- SOURCE DATA -
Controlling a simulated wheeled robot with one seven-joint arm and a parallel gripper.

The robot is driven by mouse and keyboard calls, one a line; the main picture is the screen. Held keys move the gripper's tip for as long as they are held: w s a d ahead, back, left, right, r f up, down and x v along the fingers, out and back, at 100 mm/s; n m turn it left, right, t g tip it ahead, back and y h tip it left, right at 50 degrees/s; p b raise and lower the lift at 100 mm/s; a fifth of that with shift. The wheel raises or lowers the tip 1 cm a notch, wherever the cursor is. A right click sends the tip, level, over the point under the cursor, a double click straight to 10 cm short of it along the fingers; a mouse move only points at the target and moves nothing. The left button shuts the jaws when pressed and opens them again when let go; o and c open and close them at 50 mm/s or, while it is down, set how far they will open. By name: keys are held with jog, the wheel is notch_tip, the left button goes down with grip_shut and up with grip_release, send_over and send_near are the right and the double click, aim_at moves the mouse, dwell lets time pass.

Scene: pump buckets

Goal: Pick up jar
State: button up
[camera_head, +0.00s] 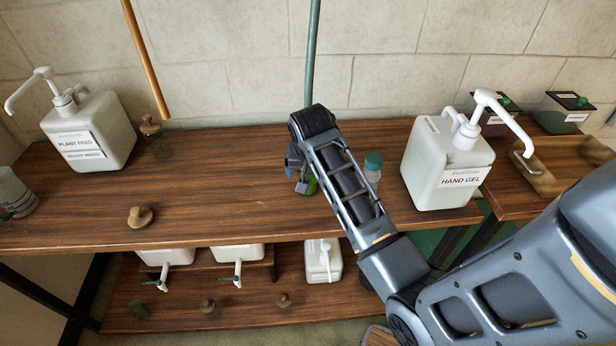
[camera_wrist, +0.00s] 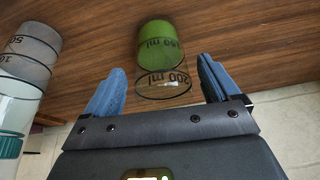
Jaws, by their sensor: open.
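A clear jar with a teal lid (camera_head: 373,161) stands on the wooden table, just right of my arm, which partly hides it. In the wrist view what looks like this jar (camera_wrist: 8,125) lies at the left edge, cut off by the frame, outside my fingers. My gripper (camera_wrist: 162,70) is open, with blue fingers apart and nothing clamped. A green measuring cup with ml marks (camera_wrist: 157,50) shows ahead, in the gap between the fingertips. In the head view my gripper (camera_head: 299,172) is low over the table, largely hidden by my arm, with a bit of green beside it.
A white hand gel pump bucket (camera_head: 440,165) stands close right of the jar. A plant feed bucket (camera_head: 90,130) and wooden knobs (camera_head: 140,217) are at left. A grey measuring cup (camera_wrist: 30,45) is beside the jar.

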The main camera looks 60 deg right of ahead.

- EXERCISE DESCRIPTION -
Restate the data above exactly, stripping out each image.

- ANSWER TO THE PROBLEM -
Controlling a simulated wheeled robot with one seven-joint arm and a parallel gripper.

The robot is driven by mouse and keyboard calls, one a line; the main picture is the screen. Held keys move the gripper's tip for as long as they are held: w s a d ahead, back, left, right, r f up, down and x v along the fingers, out and back, at 100 mm/s; n m turn it left, right, t g tip it ahead, back and y h tip it left, right at 50 degrees/s; p b raise and lower the lift at 100 mm/s; a fifth of that with shift. The wheel raises or lowers the tip 1 cm a notch, wherever the cursor is. A right click sends the tip, level, over the point under the cursor, a double click straight to 10 cm short of it along the fingers; a mouse move only points at the target and moves nothing. The left button shuts the jaws when pressed and opens them again when let go; o and c open and close them at 50 mm/s or, while it is down, set how far they will open. By name: keys are held with jog, the wheel is notch_tip, the left button goes down with grip_shut and up with grip_release, send_over and send_near are the right and the double click, aim_at moves the mouse, dwell lets time pass.

Scene: pump buckets

Goal: Pick up jar
State: button up
[camera_head, +0.00s] 
[camera_wrist, +0.00s] 
Jaws, by their sensor: open.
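A clear jar with a teal lid (camera_head: 373,161) stands on the wooden table, just right of my arm, which partly hides it. In the wrist view what looks like this jar (camera_wrist: 8,125) lies at the left edge, cut off by the frame, outside my fingers. My gripper (camera_wrist: 162,70) is open, with blue fingers apart and nothing clamped. A green measuring cup with ml marks (camera_wrist: 157,50) shows ahead, in the gap between the fingertips. In the head view my gripper (camera_head: 299,172) is low over the table, largely hidden by my arm, with a bit of green beside it.
A white hand gel pump bucket (camera_head: 440,165) stands close right of the jar. A plant feed bucket (camera_head: 90,130) and wooden knobs (camera_head: 140,217) are at left. A grey measuring cup (camera_wrist: 30,45) is beside the jar.

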The main camera looks 60 deg right of ahead.

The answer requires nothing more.